** START Record list **

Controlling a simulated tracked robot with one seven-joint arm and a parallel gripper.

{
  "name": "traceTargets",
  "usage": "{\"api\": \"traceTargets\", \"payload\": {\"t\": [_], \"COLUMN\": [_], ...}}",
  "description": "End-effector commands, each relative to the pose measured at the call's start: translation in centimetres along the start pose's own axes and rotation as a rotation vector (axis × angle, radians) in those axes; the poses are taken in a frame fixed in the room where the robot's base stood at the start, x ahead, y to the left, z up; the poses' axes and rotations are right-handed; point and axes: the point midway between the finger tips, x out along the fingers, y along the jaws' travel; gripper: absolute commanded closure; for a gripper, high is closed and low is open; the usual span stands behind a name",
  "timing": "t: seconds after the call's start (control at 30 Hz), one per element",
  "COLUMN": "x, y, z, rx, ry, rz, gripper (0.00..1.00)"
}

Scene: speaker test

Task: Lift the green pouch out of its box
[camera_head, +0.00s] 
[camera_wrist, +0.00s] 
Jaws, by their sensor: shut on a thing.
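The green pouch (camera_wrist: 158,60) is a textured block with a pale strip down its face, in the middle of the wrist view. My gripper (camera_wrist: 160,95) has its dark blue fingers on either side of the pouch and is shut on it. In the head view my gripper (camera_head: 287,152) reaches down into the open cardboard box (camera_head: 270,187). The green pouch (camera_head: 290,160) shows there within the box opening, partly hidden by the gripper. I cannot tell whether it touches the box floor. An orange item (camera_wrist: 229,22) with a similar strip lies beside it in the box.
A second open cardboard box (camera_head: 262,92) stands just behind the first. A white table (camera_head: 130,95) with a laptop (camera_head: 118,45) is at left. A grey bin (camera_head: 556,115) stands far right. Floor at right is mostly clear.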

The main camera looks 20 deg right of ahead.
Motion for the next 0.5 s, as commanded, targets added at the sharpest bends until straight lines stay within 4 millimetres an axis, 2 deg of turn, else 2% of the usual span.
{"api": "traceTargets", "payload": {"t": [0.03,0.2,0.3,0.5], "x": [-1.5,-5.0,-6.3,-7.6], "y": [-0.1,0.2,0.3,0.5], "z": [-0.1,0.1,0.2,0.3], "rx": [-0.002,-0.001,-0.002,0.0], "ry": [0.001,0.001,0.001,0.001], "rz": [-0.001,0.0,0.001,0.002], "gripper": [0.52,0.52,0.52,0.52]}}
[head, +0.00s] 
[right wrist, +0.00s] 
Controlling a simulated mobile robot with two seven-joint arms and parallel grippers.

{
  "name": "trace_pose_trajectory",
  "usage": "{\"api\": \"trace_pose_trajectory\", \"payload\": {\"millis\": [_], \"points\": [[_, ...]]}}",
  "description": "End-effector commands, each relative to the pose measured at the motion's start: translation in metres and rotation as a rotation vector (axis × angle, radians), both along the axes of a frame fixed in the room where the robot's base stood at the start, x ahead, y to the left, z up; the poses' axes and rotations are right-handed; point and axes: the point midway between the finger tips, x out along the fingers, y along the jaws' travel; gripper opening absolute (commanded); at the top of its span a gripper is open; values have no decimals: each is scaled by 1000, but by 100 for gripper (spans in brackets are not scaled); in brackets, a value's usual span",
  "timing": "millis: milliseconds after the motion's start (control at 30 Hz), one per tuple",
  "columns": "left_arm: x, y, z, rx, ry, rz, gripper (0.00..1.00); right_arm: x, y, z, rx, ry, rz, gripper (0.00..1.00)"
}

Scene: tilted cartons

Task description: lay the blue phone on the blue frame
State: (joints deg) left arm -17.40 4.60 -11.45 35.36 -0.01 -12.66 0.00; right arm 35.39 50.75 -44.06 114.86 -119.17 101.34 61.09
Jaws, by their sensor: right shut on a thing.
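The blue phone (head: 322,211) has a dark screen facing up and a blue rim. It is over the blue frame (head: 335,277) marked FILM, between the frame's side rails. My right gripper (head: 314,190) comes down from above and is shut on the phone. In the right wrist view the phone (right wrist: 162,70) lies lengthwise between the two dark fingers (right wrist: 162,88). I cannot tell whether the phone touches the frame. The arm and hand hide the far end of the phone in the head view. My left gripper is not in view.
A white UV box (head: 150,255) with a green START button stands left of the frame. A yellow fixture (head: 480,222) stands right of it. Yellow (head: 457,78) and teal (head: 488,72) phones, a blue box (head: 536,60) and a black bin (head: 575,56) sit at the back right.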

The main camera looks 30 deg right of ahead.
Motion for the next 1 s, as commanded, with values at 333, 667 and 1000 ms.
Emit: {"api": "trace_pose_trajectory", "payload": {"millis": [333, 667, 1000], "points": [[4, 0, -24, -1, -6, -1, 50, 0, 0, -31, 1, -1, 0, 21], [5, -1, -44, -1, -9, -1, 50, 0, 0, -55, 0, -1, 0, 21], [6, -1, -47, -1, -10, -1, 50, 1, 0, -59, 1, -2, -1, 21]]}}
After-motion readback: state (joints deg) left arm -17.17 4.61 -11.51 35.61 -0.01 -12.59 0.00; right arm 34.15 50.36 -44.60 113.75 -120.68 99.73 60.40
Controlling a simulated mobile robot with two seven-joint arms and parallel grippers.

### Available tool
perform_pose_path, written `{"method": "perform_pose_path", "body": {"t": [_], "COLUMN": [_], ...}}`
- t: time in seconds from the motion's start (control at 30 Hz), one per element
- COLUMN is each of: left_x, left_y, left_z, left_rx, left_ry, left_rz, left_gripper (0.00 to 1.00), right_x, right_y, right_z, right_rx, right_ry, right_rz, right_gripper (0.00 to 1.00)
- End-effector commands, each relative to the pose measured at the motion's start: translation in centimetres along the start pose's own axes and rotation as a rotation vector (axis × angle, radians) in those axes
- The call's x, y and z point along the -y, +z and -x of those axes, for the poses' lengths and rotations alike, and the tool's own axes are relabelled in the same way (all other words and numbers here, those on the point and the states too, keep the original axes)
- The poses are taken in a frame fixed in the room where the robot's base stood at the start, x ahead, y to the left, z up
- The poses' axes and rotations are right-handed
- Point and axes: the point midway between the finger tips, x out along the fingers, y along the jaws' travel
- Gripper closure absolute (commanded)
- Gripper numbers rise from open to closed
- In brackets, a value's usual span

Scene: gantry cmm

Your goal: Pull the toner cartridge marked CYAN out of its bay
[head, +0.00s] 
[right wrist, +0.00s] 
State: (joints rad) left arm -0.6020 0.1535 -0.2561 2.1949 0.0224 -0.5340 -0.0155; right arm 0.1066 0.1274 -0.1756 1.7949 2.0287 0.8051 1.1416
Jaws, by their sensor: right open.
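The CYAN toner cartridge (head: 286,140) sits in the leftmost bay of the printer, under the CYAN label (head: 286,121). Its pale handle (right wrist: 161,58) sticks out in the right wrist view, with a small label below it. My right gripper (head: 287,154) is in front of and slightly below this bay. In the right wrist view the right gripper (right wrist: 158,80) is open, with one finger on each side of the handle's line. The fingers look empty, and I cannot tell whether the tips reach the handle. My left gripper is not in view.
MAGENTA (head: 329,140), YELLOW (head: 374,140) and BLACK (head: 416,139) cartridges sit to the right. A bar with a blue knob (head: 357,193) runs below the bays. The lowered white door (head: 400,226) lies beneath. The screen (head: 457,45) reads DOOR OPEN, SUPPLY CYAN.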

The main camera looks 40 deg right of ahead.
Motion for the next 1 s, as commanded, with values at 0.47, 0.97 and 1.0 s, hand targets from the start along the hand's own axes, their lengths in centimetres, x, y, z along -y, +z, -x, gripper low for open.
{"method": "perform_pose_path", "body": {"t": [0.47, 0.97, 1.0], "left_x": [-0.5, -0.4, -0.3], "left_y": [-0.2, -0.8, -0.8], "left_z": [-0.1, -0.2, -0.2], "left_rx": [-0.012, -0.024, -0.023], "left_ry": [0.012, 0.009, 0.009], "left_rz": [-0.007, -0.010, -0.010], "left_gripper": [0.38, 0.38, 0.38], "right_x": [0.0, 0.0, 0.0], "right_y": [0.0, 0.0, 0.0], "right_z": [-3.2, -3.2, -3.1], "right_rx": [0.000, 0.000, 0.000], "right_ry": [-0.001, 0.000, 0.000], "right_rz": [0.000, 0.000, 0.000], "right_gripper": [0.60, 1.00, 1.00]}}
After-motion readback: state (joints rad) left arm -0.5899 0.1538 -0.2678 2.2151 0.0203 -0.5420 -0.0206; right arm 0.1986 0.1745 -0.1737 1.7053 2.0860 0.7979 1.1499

** END Record list **

#### Prompt
Set out every line from the material that contains the string "robot".

#### Task result
Controlling a simulated tracked robot with one seven-joint arm and a parallel gripper.
  "description": "End-effector commands, each relative to the pose measured at the call's start: translation in centimetres along the start pose's own axes and rotation as a rotation vector (axis × angle, radians) in those axes; the poses are taken in a frame fixed in the room where the robot's base stood at the start, x ahead, y to the left, z up; the poses' axes and rotations are right-handed; point and axes: the point midway between the finger tips, x out along the fingers, y along the jaws' travel; gripper: absolute commanded closure; for a gripper, high is closed and low is open; the usual span stands behind a name",
Controlling a simulated mobile robot with two seven-joint arms and parallel grippers.
  "description": "End-effector commands, each relative to the pose measured at the motion's start: translation in metres and rotation as a rotation vector (axis × angle, radians), both along the axes of a frame fixed in the room where the robot's base stood at the start, x ahead, y to the left, z up; the poses' axes and rotations are right-handed; point and axes: the point midway between the finger tips, x out along the fingers, y along the jaws' travel; gripper opening absolute (commanded); at the top of its span a gripper is open; values have no decimals: each is scaled by 1000, but by 100 for gripper (spans in brackets are not scaled); in brackets, a value's usual span",
Controlling a simulated mobile robot with two seven-joint arms and parallel grippers.
- The poses are taken in a frame fixed in the room where the robot's base stood at the start, x ahead, y to the left, z up

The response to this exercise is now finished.